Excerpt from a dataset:
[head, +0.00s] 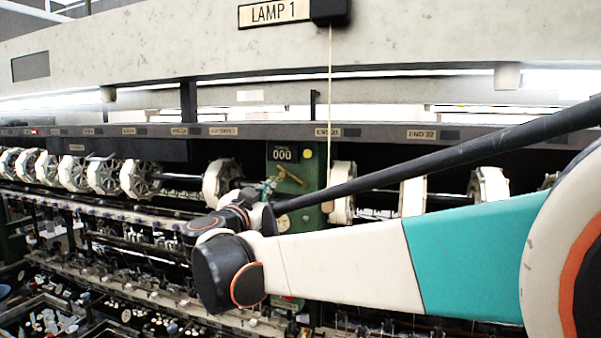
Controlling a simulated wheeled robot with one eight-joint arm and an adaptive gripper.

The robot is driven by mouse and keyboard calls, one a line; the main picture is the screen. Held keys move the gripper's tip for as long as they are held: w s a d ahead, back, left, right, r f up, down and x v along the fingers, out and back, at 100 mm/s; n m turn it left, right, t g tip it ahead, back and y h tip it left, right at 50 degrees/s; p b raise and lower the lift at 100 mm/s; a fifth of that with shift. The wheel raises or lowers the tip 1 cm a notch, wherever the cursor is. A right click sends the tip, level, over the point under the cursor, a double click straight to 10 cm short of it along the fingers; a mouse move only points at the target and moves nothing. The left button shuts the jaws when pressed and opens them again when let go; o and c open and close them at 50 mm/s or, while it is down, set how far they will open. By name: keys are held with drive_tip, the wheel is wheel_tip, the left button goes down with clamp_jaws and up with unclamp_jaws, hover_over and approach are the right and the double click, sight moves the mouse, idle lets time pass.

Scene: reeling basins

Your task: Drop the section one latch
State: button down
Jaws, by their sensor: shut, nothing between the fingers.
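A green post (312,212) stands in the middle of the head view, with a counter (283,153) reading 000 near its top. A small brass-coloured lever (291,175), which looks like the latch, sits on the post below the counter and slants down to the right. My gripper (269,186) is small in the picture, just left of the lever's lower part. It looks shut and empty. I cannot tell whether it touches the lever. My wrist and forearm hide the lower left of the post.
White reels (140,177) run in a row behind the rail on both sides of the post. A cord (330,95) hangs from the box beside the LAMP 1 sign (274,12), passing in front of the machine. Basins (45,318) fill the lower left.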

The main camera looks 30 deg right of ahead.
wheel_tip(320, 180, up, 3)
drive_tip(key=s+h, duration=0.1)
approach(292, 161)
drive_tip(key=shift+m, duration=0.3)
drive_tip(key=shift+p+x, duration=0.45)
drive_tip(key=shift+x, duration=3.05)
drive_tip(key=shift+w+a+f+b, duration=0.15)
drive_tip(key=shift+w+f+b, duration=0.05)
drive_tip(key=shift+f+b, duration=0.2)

==

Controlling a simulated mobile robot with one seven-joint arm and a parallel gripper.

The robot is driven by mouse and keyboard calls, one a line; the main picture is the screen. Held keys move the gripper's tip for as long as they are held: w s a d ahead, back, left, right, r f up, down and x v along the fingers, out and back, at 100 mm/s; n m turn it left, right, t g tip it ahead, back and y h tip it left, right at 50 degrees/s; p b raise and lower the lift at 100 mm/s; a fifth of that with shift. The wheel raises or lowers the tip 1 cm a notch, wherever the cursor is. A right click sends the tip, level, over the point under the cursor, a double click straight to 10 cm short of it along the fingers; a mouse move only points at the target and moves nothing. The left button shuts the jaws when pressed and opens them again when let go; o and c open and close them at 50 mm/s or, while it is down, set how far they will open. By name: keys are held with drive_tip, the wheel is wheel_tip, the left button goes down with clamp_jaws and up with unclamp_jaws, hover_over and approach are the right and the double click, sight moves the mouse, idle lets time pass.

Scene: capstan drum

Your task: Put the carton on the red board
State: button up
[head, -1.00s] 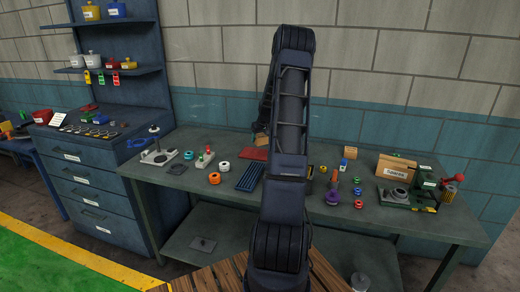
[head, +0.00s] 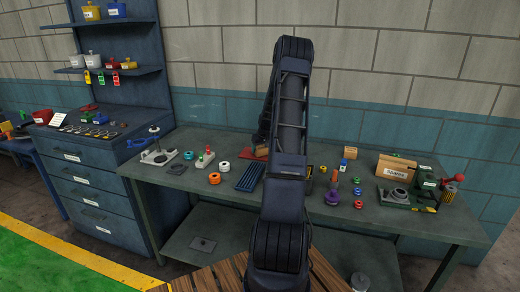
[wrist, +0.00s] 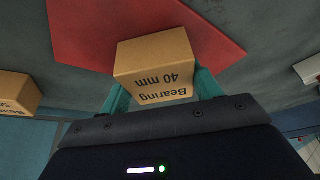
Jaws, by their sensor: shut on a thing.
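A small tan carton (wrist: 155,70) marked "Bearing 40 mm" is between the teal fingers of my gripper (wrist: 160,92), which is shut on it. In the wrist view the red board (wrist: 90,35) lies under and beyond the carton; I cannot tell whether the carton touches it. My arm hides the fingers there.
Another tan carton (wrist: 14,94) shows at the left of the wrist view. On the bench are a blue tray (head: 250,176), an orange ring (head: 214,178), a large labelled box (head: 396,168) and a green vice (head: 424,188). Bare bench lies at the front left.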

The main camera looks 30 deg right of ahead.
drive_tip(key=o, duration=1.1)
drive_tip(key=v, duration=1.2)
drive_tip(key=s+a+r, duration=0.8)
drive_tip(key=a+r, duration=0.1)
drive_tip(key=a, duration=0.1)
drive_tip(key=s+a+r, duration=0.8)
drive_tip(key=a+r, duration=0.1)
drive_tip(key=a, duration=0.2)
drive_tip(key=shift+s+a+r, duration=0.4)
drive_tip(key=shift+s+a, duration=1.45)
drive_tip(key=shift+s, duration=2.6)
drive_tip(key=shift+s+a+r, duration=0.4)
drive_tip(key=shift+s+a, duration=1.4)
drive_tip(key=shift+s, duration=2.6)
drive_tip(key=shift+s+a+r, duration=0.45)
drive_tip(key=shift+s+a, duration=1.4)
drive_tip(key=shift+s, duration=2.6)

Instruction >>
Copy every line of the records above that holds the word "joint".

Exercise output >>
Controlling a simulated wheeled robot with one eight-joint arm and an adaptive gripper.
Controlling a simulated mobile robot with one seven-joint arm and a parallel gripper.

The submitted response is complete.